The normally brilliant sea had turned a grey reflection of the unending sky of clouds. It wasn't a day of thunderstorms, but a day of straight, dull rain that runs in rivulets through the broken streets. Sometimes the old women we passed carried banana leaves over their tightly wound buns to ward of the rain, or in the less-rural kids walked to school carrying flowered pink umbrellas or plastic bags over their shoulders as ponchos. By one roadside stand selling soaked firewood, a girl no more than ten squatted by the road picking at the grass, an open umbrella tossed carelessly beside her, ignoring the dribble that ran through her hair and launched off her little nose.

Manatuto was a town of a couple long, holed streets, an unusual amount of young chickens, and long days of sun and light wind that pass as if they were not today, but yesterday. Our accommodations were in a fantastic Portuguese-style concrete house. The cockroach-free rooms are accompanied by the amazing amenities of a western toilet and shower-head, both of which are broken but their very existence gives the entire wash room the look of urbanity. I sleep well, waking only once at 4 am to the sound of a pig yodeling to the stars, but quickly am lulled back to slumber as soft post-rain winds flap at the red-flowed green curtains.

The next day, I stroll down to the market in search of paun - the small Portuguese bread that is my staple diet in the districts - and make the acquaintance of the woman who makes the bread too sweet, but seems sweet herself so I eat it and can't complain. In the midday, the silence and the pig squeals are occasionally accompanied by the low hum of a generator churning out power for a motorcycle repair shop or the laundry machine in a wealthy-woman's house. The days roll by with the quiet talk of project proposals and brochures, to the steady beat of thigh and neck-swatting due to the thick cloud of mosquitoes. In the afternoons, when the sun is too hot to even bother trying to nap, I sit on the porch and watch the stilted prancing of the baby chicks as they cross back and forth across the road in search of their mother or food (and that answers that question).

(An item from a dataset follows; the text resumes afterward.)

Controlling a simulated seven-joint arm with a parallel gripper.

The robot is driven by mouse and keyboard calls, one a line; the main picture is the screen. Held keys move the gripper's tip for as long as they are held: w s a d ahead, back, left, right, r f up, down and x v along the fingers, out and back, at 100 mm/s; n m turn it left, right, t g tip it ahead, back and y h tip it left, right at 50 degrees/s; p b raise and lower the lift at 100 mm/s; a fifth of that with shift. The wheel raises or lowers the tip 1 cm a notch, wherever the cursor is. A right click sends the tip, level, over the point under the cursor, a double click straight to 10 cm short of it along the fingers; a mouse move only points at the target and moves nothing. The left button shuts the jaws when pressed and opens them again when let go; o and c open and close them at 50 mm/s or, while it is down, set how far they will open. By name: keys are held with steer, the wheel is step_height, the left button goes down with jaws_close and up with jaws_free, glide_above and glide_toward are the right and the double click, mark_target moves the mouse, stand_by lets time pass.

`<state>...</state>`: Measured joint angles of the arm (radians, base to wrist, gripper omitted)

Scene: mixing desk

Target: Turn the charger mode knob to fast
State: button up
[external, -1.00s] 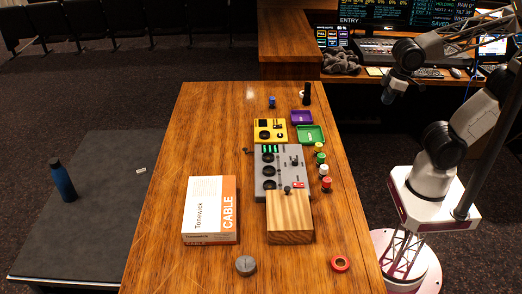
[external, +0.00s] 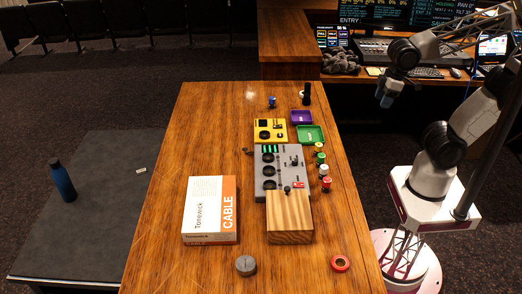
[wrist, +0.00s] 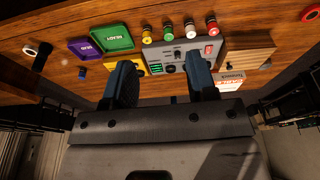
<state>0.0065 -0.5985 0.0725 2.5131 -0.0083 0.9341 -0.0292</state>
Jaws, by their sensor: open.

In the local restaurant one evening, where I am having my usual noodle soup to ward of the fear of fish and rice, we (my coworker and I) meet two Peace Corps workers. Over dinner, I can't figure out if I have lost touch with other malae society, or they have. That night the rains return with the heavy tapping on the tin roof, as if to say goodbye, and the next day after lunch we clamber back into the car and make the return trip past the steep red hills, now fleshed with dark green and reflecting the sunlight of their healthy wax-coated leaves, tumbling down to the sea that has now turned the turquoise of tourist photos.